- **Given records**:
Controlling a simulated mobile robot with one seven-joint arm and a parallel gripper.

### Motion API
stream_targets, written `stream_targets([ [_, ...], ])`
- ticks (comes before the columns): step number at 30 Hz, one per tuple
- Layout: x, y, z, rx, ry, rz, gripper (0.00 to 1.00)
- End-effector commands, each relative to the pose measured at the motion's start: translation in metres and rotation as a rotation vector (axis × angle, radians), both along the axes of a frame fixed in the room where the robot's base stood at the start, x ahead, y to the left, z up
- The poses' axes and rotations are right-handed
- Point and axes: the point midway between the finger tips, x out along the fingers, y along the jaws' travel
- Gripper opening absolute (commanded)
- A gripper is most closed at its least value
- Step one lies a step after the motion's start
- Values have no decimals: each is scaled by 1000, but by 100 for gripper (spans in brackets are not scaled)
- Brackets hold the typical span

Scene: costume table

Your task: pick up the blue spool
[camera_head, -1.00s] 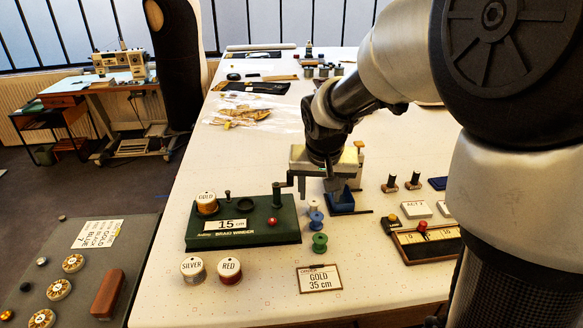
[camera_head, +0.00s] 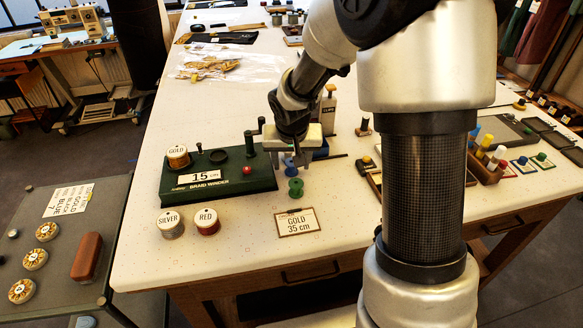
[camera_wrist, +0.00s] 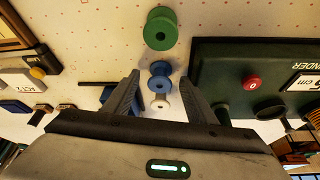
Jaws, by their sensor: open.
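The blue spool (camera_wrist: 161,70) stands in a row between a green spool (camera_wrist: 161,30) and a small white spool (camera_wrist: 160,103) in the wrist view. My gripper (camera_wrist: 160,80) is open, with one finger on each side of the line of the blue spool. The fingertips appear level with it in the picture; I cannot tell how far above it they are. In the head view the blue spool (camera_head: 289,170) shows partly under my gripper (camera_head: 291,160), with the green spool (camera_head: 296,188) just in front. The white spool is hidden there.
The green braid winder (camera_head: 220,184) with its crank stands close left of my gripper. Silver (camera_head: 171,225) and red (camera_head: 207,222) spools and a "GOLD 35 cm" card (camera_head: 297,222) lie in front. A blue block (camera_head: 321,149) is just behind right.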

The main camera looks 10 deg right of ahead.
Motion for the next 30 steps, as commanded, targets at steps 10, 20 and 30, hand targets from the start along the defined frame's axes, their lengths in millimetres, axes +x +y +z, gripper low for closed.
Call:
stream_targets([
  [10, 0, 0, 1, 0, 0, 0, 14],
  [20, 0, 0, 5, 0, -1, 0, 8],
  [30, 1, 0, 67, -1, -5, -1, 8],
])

--

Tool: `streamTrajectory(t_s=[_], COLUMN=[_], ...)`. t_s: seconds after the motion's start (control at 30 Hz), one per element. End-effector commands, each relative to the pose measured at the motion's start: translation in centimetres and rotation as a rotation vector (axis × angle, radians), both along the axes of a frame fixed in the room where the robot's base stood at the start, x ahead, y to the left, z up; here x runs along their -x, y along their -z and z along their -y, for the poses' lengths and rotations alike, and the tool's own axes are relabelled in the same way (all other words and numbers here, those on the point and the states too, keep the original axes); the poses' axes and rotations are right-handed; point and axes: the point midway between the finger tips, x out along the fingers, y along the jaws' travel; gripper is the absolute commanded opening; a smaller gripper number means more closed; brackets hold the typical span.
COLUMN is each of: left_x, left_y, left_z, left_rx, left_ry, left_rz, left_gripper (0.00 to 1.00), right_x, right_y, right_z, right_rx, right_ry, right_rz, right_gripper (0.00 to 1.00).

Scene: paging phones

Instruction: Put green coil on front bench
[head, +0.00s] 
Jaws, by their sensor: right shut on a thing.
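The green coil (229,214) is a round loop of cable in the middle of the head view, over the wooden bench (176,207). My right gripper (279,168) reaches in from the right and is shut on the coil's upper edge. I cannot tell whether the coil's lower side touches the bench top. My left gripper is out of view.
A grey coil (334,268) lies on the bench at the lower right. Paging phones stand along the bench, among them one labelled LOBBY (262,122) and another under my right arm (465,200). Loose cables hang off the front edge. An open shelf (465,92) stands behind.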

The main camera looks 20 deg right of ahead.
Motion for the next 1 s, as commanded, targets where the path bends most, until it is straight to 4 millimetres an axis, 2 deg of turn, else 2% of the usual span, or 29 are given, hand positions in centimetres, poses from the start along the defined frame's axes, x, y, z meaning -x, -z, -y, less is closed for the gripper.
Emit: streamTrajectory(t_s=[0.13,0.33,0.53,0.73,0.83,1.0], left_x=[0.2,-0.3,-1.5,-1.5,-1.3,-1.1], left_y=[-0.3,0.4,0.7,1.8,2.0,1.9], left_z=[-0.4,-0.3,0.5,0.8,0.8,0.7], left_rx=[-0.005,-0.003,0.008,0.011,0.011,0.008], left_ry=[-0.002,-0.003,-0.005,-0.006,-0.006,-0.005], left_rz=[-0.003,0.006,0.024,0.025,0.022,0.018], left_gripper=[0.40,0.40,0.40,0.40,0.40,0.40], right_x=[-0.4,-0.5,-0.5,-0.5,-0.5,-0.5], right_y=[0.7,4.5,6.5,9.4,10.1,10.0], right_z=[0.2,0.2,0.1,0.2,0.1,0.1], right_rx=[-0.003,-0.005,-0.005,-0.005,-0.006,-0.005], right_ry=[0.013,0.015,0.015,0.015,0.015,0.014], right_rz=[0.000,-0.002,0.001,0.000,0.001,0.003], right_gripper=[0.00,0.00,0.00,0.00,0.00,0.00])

- **Written request**:
Find the word "looks" in the entries above and gather every line that holds it.

- **Solution to this task**:
The main camera looks 10 deg right of ahead.
The main camera looks 20 deg right of ahead.

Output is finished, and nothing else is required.